How To Find Happiness | Men's Health Magazine Australia

Three Tips For Greater Happiness

Despite all the meditation lunches, fun runs, trigger warnings and caffeinated chocolates, Australians aren’t getting any happier. In fact, we’ve just dropped out of the top 10 of happiest countries for the first time, according to the 2019 World Happiness Report. New Zealand are now ahead of us on a list topped by Finland, Denmark, Norway and Iceland. We’re an increasingly bummed-out people, and to make matters worse,“we live in a culture that is just obsessed with happiness,” says Darrin McMahon, author of Happiness: A History.

And we should be obsessed with it: a positive outlook has been linked to a longer life, better health and, it goes without saying, greater wellbeing. At the end of the 17th century, McMahon explains, “people started to say, ‘Look, we don’t have to suffer a long, menial existence’”. This thinking has carried through to now, when our Prime Minister keeps yelling at us, “How good is . . ?” Except lately we’ve been coming at the whole happiness thing from the wrong angle. Getting it right – owning your well-deserved piece of it – means understanding why we’re a nation of malcontents.

Why We’re Not Happy

1. THE STUFF WE THINK MAKES US HAPPY DOESN’T MAKE US HAPPY.

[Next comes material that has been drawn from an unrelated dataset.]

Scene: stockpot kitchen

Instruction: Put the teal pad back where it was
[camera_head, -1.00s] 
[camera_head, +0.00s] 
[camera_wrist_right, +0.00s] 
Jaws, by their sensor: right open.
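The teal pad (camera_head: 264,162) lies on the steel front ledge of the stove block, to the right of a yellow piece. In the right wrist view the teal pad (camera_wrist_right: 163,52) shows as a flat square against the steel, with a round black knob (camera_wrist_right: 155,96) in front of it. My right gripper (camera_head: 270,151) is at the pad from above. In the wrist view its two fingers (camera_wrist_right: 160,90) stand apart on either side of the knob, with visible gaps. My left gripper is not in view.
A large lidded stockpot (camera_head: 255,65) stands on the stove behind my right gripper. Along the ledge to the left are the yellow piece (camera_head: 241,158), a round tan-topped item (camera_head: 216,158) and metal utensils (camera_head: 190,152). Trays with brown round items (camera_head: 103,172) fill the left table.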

Australia’s happiness-industrial complex is in a large way serving up the wrong thing. The Life-Changing Magic of Tidying Up changes most people’s lives only until things start piling up again. The $4000 watch feels so good to put on the first few times, until the $5000 one comes out. The meal at the new Michelinstarred place won’t pump you up permanently. Even money only makes people happier up to the point at which their basic needs are met.

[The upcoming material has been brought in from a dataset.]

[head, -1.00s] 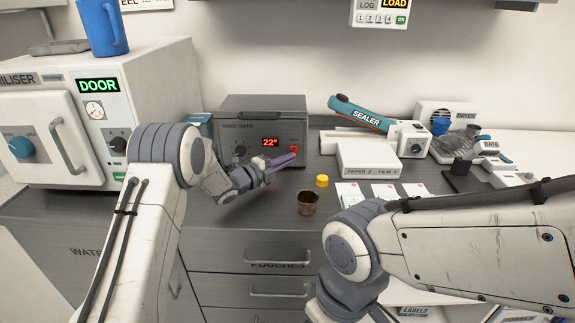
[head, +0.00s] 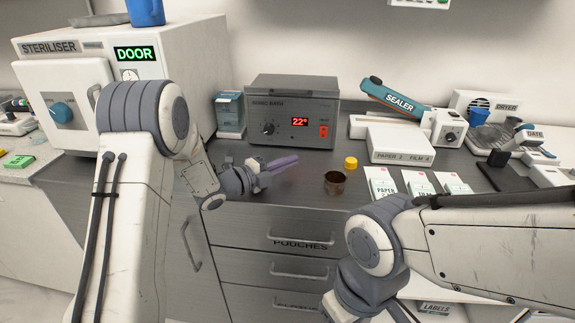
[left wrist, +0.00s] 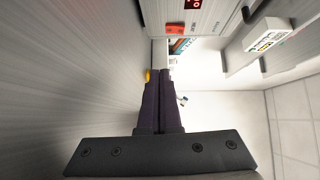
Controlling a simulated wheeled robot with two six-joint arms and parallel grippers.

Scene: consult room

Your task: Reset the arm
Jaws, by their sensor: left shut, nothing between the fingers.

Pleasurable experiences, seductive as they may be, are the least consequential elements of our wellbeing. Fleeting amusement never adds up to genuine, sustained happiness, no matter how many moments of it you try to string together.

2 WE HAVE A SKEWED DEFINITION OF “HAPPINESS”.

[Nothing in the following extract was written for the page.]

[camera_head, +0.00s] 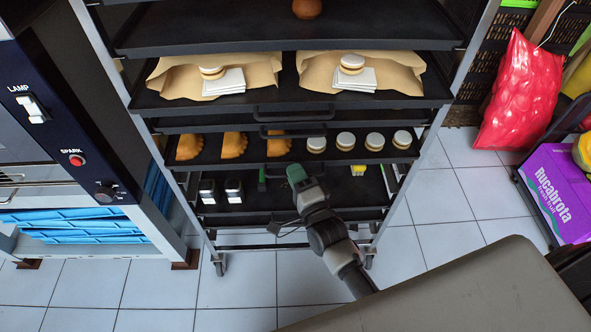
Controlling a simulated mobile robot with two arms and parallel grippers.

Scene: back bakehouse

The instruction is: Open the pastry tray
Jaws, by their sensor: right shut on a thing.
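The pastry tray (225,161) is a dark tray in the rack, with golden half-moon pastries (233,145) on its left and middle and several round cream-and-brown cakes (345,141) on its right. My right gripper (297,173) is at the middle of this tray's front edge, with its arm coming up from the lower right. It is shut on the tray's handle, which the jaws mostly hide. My left gripper is not in view.
Trays above have front handles (293,131); one holds brown paper (177,80) with cakes and white cards. A lower tray (245,214) holds small items. An oven (62,110) stands left; a red sack (520,92) and purple box (556,195) are right. Tiled floor (235,290) is clear.

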For some of us, happiness has nothing to do with fist-pumping displays of elation or even smiling. “Someone who’s really serene and tranquil can be just as happy as someone who’s joyful and jumping up and down,” says Sonja Lyubomirsky, a psychology professor and author of The How of Happiness. “People differ in what they prefer.”

3 (AND THIS ONE’S BIG) WE DON’T UNDERSTAND OUR HAPPINESS RANGE.

Researchers in the field of positive psychology originally thought that people had a happiness set point: naturally grumpy or naturally ebullient was just how you were born.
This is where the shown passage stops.